┌──

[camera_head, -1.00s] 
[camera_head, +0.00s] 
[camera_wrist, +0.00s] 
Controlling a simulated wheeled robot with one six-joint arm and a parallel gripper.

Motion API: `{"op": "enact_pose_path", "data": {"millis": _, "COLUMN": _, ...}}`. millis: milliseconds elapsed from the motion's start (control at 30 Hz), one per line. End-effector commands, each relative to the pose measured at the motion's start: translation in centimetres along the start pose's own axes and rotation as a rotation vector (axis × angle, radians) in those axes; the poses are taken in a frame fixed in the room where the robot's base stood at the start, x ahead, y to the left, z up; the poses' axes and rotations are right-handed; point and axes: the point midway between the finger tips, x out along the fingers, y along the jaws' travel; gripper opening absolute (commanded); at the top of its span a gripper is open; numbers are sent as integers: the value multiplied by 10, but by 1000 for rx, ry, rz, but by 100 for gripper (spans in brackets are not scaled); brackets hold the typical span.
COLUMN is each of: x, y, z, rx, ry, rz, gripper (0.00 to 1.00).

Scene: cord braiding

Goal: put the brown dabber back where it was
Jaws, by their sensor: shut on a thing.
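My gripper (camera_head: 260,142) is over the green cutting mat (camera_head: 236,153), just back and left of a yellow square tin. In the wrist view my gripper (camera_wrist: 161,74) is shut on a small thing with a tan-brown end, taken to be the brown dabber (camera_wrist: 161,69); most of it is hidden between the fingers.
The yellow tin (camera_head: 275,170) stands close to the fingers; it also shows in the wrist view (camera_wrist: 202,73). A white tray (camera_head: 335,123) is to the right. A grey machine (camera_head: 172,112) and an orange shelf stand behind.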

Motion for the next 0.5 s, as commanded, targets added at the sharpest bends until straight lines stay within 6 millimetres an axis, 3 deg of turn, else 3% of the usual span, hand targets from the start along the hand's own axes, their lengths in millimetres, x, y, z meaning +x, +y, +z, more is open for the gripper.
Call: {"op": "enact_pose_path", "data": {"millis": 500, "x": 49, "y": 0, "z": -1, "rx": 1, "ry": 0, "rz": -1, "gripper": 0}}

└──

* _WORK TO BE COMPLETED_: Print the listing above in full, exactly as it is.

* _ANSWER FOR THIS EXERCISE_:
[camera_head, -1.00s] 
[camera_head, +0.00s] 
[camera_wrist, +0.00s] 
Controlling a simulated wheeled robot with one six-joint arm and a parallel gripper.

Motion API: `{"op": "enact_pose_path", "data": {"millis": _, "COLUMN": _, ...}}`. millis: milliseconds elapsed from the motion's start (control at 30 Hz), one per line. End-effector commands, each relative to the pose measured at the motion's start: translation in centimetres along the start pose's own axes and rotation as a rotation vector (axis × angle, radians) in those axes; the poses are taken in a frame fixed in the room where the robot's base stood at the start, x ahead, y to the left, z up; the poses' axes and rotations are right-handed; point and axes: the point midway between the finger tips, x out along the fingers, y along the jaws' travel; gripper opening absolute (commanded); at the top of its span a gripper is open; numbers are sent as integers: the value multiplied by 10, but by 1000 for rx, ry, rz, but by 100 for gripper (spans in brackets are not scaled); brackets hold the typical span.
COLUMN is each of: x, y, z, rx, ry, rz, gripper (0.00 to 1.00).

Scene: cord braiding

Goal: put the brown dabber back where it was
Jaws, by their sensor: shut on a thing.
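My gripper (camera_head: 260,142) is over the green cutting mat (camera_head: 236,153), just back and left of a yellow square tin. In the wrist view my gripper (camera_wrist: 161,74) is shut on a small thing with a tan-brown end, taken to be the brown dabber (camera_wrist: 161,69); most of it is hidden between the fingers.
The yellow tin (camera_head: 275,170) stands close to the fingers; it also shows in the wrist view (camera_wrist: 202,73). A white tray (camera_head: 335,123) is to the right. A grey machine (camera_head: 172,112) and an orange shelf stand behind.

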Motion for the next 0.5 s, as commanded, targets added at the sharpest bends until straight lines stay within 6 millimetres an axis, 3 deg of turn, else 3% of the usual span, hand targets from the start along the hand's own axes, their lengths in millimetres, x, y, z meaning +x, +y, +z, more is open for the gripper.
Call: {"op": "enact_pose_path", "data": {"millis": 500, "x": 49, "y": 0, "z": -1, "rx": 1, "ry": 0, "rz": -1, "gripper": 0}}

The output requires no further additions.